I liked very much the writing as well: this book seemed almost modern, with meetic, sms and internet but I think that this feeling will dissapear in 2 years. It was a real step toward modernity though that Eric Reinhardt made in this book, when you compare to other french litterature from 2000 and now: when I read them, I often feel like they were written in the 90’s and this is boring. It seems that litterature is too pretty to be willing to be modern. It often doesn’t describe how it is for real, but keep on thinking that people still use phone attached on the wall to communicate. I liked L’amour et les forêts a lot for this try of getting more modern.
The langage as well was modern, even if I disliked the fact that the author wrote the “young” words in italic. I don’t know if it was an help for older readers or what, but it was unnecessary to me.
At the end of my reading, I was happy to have read this good book, talking about a difficult topic without any taboo but I also felt sad for all these women living this kind of life.
The topic of this book reminds me of the podcast I listened to the other day, from Les Pieds sur Terre called Allo Ménie! -I listen to tons of podcasts and I wrote about it the other day, if you want some inspiration yourself- Allo, Ménie was a radio program, sent between 1967 and 1982 when people could anonymously write or call to ask questions, often about relationships and sexuality to Ménie Grégoire, who was the program leader. I had never heard that program live, since it stopped the year I was born. In the podcast, they just introduce what the program was about and they just play extracts from it, without commentating any of it. When I began the listening, I thought “oh, cool that there was a program to talk about sexuality and stuff, so early” but then, I changed my mind.

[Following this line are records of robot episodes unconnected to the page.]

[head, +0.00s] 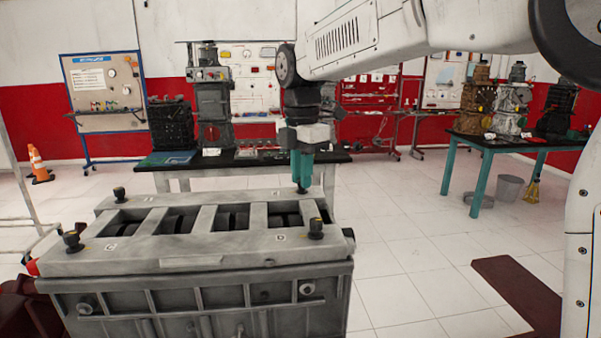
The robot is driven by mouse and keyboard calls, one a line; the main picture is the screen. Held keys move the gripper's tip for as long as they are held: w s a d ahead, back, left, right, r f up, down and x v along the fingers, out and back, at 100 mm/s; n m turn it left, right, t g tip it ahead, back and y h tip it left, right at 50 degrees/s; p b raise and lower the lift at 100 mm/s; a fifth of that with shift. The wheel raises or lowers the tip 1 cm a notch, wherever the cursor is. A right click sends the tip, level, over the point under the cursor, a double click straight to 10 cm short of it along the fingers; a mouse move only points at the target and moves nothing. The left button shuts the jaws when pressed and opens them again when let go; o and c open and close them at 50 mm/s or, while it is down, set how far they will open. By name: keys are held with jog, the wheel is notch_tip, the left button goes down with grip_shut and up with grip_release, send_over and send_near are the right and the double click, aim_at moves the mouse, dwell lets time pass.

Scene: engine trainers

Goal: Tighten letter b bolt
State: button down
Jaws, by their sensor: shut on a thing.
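A grey engine block (190,262) stands in front of me, with a dark-headed bolt near each corner of its top. My gripper (302,176), with teal fingers, points straight down at the back right corner. It is shut on the back right bolt (302,190), whose lower part shows just below the fingertips. The fingers hide the bolt's head, and I cannot read a letter beside it. The front right bolt (316,229) stands near a small D mark. The front left bolt (72,241) is near a C mark. The back left bolt (119,194) stands upright.
A dark-topped table (330,158) with engine parts stands behind the block. A teal-legged table (520,145) with engines is at the right, with a grey bucket (509,188) nearby. An orange cone (37,163) stands far left. The tiled floor right of the block is mostly clear.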

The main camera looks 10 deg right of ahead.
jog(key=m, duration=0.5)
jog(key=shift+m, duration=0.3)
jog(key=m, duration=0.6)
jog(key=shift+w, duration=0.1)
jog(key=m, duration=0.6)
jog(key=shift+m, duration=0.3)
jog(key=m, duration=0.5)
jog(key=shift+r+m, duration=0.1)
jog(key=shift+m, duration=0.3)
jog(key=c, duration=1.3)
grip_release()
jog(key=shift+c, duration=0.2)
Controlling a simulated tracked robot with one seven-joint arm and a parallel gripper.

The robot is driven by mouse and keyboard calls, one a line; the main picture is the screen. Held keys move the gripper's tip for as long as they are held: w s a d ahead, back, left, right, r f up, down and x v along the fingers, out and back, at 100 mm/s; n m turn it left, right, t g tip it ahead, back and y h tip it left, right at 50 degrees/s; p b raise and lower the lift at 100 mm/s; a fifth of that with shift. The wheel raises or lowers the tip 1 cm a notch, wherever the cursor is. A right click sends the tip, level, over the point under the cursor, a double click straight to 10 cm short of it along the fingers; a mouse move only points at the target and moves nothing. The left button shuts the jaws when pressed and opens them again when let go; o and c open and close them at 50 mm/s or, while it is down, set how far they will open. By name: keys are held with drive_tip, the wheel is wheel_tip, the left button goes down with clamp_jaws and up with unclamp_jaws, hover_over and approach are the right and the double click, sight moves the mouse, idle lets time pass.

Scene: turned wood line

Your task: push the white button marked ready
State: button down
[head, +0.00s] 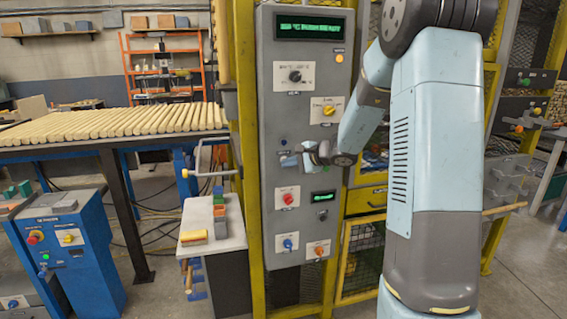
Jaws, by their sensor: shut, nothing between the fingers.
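The grey control panel (270,120) stands upright in the middle of the head view. Its top display (310,27) shows green text that seems to end in "PUSH READY". I cannot pick out a white button marked ready; the labels are too small to read, and my gripper hides part of the panel's middle. My gripper (297,158) is shut and empty, in front of the panel's middle, below the yellow selector (328,110) and above the red button (288,198). I cannot tell whether its tips touch the panel.
The panel also carries a black knob (295,76), a blue knob (288,243), an orange knob (318,250) and a small green display (322,197). A small side table (222,244) with coloured blocks stands close at left. Yellow posts (246,120) and mesh fencing flank the panel.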

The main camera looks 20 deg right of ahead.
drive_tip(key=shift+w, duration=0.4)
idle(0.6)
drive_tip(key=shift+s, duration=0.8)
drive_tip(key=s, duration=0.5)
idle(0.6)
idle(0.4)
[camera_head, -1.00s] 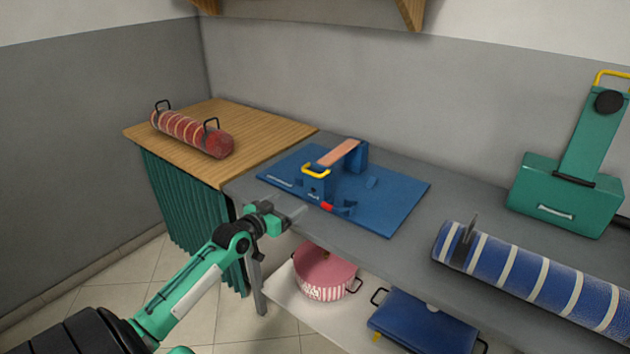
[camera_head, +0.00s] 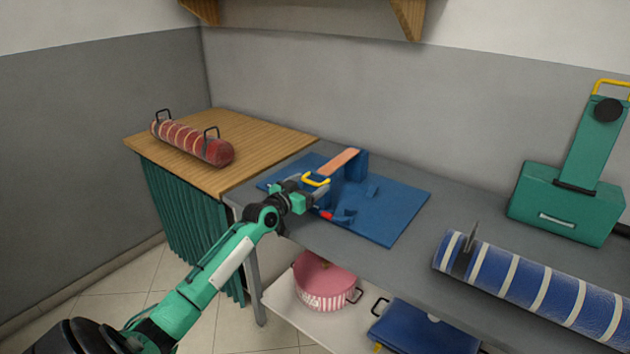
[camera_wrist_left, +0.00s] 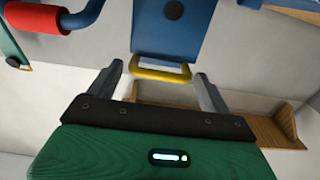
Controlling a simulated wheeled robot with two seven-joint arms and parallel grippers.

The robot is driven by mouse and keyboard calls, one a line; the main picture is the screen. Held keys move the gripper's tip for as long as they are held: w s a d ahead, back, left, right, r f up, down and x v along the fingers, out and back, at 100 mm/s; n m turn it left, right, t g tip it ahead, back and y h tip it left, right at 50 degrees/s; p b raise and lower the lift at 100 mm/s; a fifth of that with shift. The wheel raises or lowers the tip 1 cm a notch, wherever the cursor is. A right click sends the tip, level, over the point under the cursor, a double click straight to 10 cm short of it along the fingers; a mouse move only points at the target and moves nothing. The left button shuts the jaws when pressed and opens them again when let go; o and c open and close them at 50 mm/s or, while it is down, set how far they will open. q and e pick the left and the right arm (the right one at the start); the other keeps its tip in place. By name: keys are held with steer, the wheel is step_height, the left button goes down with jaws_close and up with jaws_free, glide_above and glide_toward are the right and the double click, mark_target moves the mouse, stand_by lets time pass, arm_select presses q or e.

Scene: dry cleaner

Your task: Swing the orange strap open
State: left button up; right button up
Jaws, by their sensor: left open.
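The orange strap (camera_head: 338,163) lies across the top of a blue block fixture on a blue base plate (camera_head: 398,208). A yellow handle (camera_head: 316,181) sticks out at the near end of the strap. My left gripper (camera_head: 319,190) is open at the yellow handle, at the near side of the fixture. In the left wrist view the yellow handle (camera_wrist_left: 160,73) shows between the two open fingers, near their tips, with the blue block (camera_wrist_left: 172,30) beyond it. I cannot tell whether a finger touches it. The right gripper is not in view.
A red-tipped lever (camera_head: 327,215) is just right of my left gripper; its red grip (camera_wrist_left: 33,17) shows in the wrist view. A striped blue roll (camera_head: 535,285) and a green press (camera_head: 567,200) stand on the grey table (camera_head: 400,250). A red roll (camera_head: 190,138) lies on the wooden table.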

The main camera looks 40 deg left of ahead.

In a couple of extracts, women call and ask questions, where they often are kind of victims, and don’t know how to say no to their husband in a proper way. This is often about getting pregnant all the time and not willing to have 10 kids to feed, at this time where the contraceptive pill was not very common. The women calling were mostly talking about men that did not care how they felt when making love, or if they wanted to make love at all.
There is also this woman, talking about how she desires her husband and how he refused to sleep with her at all after they got their 2 children. This woman had so far lived 15 years without any sex with her husband and without being able to talk about it with anyone. The answer that Ménie gave to her was pretty chocking to me. It was, in a short version, “you have a problem with your sexuality and may be a nymphomaniac”. I thought of this poor woman, who was trying to make everything work, called the program to get any help and instead, she got a ton of debts, and the advice to go to the psychologist to cure her mental trouble. I mean, isn’t it normal to get love by her husband, when you are married?
In the podcast, you hear just a few parts of 15 years of program, but these few parts let me think that I would have switched the radio off, if I had been an adult at this time. The answers the “specialists” gave to these women were so conservative, degradating and so on.
Anyway, read this book, L’amour et les forêts, by Eric Reinhardt, it gets a 4,5 of 5!